鴨居・浦賀・走水の水の透明度をテープで比較

全国から参集した先生達を前に質問
 約半年間の総合学習を通して子供達が学んだことは,自分たちで考え・現地調査・そして話し合った結果,鴨居の海が他の地域の海に比較して,思ったよりきれいで豊かであることを再認識,その海を誇りにして,これからも大切にしていきたいと感じたことだと思う。

 このことは子供達の意識調査にもはっきりと現れ,鴨居の海に関する評価が,きれい・ややきれいが74%,きたない・ややきたないが5%と,きれいと感じている子供の割合が調査前と調査後では大きく逆転,きれいと感じている子供の割合が増えた。

 発表後の講評で,私は子供達の多種多彩な調査をほめると共に,「百聞は一見にしかず」という,いささか古い諺を引用して,図書やインターネットで調べることも大切だが,実際に見たり・聞いたり・体験することの素晴らしさを話した。子供達も納得したように耳を傾けてくれたのには私もホッとした。
調査前
調査後
 :きれい :ややきれい :ふつう :ややきたない :きたない
補足? 蛇足?
 
 鴨居の海に対する子供達の最終評価は「きれい・ややきれい」が大半を占めたが,これには私も同感である。しかしながら,鴨居港が以前からこのような状態であったわけではなく,土地の古老にお聞きしたところでは,40〜50年前はもっともっときれいで豊かな海であったと言う。

 それが15〜30年前になると宅地開発が進んだ結果,家庭からでる生活排水が激増,それらが和田川を通じて鴨居港に流れ込むため,和田川はドブ川と化し,鴨居港も灰色に薄汚く濁った港になり,桟橋や岸壁そして磯の岩にも土地の人がカラス貝と呼ぶムラサキイガイが大繁殖した。

 ところが平成2年,鴨居ポンプ場が稼働を開始してから環境が大きく改善された。家庭から出るトイレ・台所・風呂等から出る生活排水が下水管を通って鴨居ポンプ場へ集められ,浦賀〜馬堀経由下町浄化センターへ送られ処理されるようになり,鴨居港へは雨水のみが流入するようになったためである。

 その結果,徐々に鴨居港の水がきれいになっていくのを感じていたが,クロダイ・メジナ・ウミタナゴ等の釣りエサやコマセとして重宝していたムラサキイガイが,水がきれいになるのと反比例するように減少,小型化していくのには驚かされた。

 ムラサキイガイはご存知の方も多いと思うが,海の汚染度を測るバロメーターとも言える貝で,その量の多少,形の大小により海の汚染具合を知ることができる。

 改めて,和田川の河口付近の桟橋や岸壁を調べてみると,カキがビッシリついているが,一見したところムラサキイガイは見あたらない。
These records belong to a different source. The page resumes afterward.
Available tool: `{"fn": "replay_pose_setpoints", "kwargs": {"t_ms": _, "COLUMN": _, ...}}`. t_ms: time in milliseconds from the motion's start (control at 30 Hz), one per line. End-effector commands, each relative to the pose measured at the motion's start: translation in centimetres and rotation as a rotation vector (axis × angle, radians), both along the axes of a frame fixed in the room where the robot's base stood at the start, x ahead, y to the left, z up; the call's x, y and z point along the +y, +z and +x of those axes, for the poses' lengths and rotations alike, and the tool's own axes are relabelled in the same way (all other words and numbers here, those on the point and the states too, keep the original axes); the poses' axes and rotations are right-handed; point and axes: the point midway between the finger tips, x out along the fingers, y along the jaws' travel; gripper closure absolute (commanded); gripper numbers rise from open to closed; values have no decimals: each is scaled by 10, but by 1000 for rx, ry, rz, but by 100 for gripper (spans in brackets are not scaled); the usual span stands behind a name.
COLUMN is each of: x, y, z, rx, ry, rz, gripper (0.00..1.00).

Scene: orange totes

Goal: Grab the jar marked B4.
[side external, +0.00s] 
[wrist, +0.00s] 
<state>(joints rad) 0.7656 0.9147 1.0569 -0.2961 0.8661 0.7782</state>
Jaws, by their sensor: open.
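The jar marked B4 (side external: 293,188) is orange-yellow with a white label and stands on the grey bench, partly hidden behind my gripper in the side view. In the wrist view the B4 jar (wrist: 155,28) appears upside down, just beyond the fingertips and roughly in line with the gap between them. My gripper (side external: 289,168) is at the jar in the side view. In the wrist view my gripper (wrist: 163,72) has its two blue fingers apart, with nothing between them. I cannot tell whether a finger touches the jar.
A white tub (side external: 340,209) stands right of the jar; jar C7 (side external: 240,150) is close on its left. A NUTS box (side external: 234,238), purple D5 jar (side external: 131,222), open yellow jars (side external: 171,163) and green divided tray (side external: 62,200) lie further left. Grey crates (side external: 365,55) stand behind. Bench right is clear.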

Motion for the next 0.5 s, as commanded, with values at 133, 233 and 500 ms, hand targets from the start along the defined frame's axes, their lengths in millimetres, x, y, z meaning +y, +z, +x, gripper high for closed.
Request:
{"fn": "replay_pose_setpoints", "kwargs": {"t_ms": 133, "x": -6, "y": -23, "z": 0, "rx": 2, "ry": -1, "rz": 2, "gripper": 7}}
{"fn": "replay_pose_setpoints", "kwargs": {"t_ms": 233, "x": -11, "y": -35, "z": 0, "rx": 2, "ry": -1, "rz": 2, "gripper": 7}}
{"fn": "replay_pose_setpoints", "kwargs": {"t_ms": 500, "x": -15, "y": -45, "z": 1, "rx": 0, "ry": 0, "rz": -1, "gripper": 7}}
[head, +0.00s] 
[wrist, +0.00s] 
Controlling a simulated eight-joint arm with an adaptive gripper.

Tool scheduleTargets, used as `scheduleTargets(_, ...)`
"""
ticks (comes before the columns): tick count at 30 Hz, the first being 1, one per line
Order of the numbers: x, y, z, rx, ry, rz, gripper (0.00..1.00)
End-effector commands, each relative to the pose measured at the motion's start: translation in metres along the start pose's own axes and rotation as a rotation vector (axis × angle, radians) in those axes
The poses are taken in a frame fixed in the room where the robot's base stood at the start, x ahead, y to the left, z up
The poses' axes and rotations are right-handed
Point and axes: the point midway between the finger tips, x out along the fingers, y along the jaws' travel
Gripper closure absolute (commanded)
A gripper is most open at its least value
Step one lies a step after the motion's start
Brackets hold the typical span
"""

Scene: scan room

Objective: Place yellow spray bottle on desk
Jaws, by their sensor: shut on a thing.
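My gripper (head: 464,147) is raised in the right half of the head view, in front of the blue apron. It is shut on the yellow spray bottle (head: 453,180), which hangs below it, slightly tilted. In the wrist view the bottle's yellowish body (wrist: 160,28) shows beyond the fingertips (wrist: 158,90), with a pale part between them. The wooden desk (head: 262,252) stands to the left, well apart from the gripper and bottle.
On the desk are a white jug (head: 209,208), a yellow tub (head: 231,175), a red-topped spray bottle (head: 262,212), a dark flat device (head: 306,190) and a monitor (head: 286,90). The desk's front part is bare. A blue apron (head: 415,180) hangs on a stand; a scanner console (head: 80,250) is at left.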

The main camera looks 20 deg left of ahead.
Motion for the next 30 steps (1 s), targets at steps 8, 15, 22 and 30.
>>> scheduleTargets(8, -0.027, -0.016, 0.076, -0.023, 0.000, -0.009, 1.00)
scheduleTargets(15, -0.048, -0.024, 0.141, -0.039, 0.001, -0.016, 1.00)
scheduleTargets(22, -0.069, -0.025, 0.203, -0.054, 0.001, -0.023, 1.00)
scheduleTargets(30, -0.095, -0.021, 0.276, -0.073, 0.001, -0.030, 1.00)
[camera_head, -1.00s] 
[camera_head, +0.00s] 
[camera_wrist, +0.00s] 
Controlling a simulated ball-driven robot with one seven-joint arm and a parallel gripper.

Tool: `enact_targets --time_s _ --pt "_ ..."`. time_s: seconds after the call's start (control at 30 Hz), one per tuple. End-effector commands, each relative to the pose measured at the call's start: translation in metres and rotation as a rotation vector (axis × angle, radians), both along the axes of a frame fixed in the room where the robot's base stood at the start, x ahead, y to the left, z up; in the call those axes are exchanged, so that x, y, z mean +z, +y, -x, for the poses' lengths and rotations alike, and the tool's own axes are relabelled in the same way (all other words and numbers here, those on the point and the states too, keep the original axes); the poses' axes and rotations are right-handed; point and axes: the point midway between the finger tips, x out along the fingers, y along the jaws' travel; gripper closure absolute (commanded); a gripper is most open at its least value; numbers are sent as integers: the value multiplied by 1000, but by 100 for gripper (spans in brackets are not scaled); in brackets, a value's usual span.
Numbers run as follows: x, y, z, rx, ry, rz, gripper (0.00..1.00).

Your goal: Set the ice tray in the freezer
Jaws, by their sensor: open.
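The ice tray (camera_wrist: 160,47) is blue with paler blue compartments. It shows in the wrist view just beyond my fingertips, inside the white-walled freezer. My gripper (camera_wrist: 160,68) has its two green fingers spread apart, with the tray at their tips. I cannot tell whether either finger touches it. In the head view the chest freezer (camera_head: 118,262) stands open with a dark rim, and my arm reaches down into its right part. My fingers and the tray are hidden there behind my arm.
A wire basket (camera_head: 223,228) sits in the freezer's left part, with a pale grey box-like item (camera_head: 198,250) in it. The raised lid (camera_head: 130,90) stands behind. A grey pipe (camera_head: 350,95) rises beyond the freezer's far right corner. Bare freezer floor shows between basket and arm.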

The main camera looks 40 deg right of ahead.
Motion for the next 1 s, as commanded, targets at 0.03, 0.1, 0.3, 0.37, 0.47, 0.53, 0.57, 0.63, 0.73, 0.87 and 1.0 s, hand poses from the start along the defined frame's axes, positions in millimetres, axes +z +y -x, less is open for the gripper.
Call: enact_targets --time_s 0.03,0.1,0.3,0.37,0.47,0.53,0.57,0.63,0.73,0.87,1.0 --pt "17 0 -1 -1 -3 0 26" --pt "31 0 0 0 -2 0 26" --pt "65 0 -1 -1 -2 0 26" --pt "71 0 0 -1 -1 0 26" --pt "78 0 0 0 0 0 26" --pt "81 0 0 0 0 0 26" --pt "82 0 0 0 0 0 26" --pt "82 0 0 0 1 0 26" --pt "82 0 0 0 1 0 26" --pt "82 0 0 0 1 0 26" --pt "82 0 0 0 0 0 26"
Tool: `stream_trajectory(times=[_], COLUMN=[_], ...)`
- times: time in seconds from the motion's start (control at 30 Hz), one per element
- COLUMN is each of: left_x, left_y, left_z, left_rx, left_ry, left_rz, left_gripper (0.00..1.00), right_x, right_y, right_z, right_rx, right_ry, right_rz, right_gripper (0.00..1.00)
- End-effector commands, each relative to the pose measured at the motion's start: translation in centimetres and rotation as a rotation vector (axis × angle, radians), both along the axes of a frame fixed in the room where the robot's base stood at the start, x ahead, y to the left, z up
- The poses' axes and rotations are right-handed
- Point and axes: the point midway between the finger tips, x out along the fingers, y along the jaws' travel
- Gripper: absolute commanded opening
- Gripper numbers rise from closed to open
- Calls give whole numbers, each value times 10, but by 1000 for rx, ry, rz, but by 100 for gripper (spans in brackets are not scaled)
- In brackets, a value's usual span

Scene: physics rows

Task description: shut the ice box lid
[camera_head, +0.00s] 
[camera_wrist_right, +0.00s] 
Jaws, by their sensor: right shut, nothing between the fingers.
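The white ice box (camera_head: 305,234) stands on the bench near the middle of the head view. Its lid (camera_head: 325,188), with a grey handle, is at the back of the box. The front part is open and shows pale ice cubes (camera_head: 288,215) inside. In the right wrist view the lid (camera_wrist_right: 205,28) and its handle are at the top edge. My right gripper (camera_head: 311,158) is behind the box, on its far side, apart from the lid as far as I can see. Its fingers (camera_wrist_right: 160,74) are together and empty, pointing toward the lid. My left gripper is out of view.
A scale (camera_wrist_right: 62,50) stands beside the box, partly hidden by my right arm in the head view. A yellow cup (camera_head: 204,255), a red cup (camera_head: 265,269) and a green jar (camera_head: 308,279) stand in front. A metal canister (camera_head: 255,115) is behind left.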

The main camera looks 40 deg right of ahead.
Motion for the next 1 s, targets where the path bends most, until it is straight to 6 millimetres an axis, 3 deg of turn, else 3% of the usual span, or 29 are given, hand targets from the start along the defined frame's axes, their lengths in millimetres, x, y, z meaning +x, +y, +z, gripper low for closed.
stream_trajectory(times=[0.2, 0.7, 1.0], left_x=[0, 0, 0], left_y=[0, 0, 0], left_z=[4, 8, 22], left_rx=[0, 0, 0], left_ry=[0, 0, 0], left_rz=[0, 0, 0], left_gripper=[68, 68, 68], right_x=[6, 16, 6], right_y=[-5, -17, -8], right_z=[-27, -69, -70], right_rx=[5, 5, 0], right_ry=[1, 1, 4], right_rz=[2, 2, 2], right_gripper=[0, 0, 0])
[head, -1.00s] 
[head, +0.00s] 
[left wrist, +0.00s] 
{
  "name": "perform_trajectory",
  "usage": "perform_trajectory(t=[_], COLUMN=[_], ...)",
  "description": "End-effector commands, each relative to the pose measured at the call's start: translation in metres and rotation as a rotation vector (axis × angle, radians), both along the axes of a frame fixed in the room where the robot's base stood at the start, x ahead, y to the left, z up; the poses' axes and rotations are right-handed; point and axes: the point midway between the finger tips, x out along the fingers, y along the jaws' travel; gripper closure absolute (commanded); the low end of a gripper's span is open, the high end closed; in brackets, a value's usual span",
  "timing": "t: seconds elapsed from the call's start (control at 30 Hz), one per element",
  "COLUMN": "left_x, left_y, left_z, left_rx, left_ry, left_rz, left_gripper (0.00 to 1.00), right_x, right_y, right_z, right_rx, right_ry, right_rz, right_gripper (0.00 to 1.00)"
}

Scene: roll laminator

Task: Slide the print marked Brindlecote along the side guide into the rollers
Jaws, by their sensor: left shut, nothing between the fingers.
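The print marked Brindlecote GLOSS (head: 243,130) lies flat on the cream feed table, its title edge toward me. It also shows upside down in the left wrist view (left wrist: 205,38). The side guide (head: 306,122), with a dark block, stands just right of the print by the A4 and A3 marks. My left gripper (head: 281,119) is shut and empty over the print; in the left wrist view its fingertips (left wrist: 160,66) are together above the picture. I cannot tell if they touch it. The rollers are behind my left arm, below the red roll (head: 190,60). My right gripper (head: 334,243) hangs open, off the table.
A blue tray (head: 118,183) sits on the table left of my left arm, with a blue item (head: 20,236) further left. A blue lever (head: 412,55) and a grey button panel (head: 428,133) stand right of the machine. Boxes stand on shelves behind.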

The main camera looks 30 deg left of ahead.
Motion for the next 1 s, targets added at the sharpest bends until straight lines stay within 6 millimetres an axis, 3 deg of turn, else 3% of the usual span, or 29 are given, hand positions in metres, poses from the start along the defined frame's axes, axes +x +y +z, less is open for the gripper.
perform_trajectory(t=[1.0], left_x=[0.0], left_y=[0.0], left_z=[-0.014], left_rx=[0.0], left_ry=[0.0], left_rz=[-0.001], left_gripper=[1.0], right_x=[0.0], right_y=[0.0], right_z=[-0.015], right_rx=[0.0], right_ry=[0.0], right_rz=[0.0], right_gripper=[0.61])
ところがよく見るとカキに混じってムラサキイガイの稚貝が隠れているのが判る。更に,潮通しの悪い漁業組合のある岸壁付近では,数は以前ほど多くはないが,多少大きなムラサキイガイを見かけた。

 海を汚すのも,きれいにするのも人間であることを,無言のムラサキイガイが警告しているように私には思える。 

鴨居ポンプ場
 

和田川河口
 

和田川河口のボラの稚魚
 

鴨居港岸壁に付着するカキ
カキに混じって黒い部分がムラサキイガイ
アメフラシ・アカヒトデ・ワカメの姿も見える
 

鴨居港の海底のワカメと空き缶・鉄クズ
 

潮通しの悪い岸壁のカラスガイ
下町浄化センター
 
 鴨居ポンプ場から下町浄化センターへ送られた生活排水は,浄化して横須賀の海へ排水される。処理された水は飲料水にはならないものの,メダカやトンボのヤゴ等が棲めるようなきれいな水で,喜ばしいことである。

 ところが,鴨居のように生活排水と雨水を分流しているポンプ場は問題ないが,雨水も合流して下町浄化センターへ送ってくるポンプ場があり,大雨が降ると処理能力を超えた分はそのまま海へ放流されてしまうという。

 これらのポンプ場を鴨居ポンプ場のように分流式にするには,相当の費用がかかるものと推測されるが,子供達に美しい海を残すためには一刻も早く分流式に改善して欲しいものである。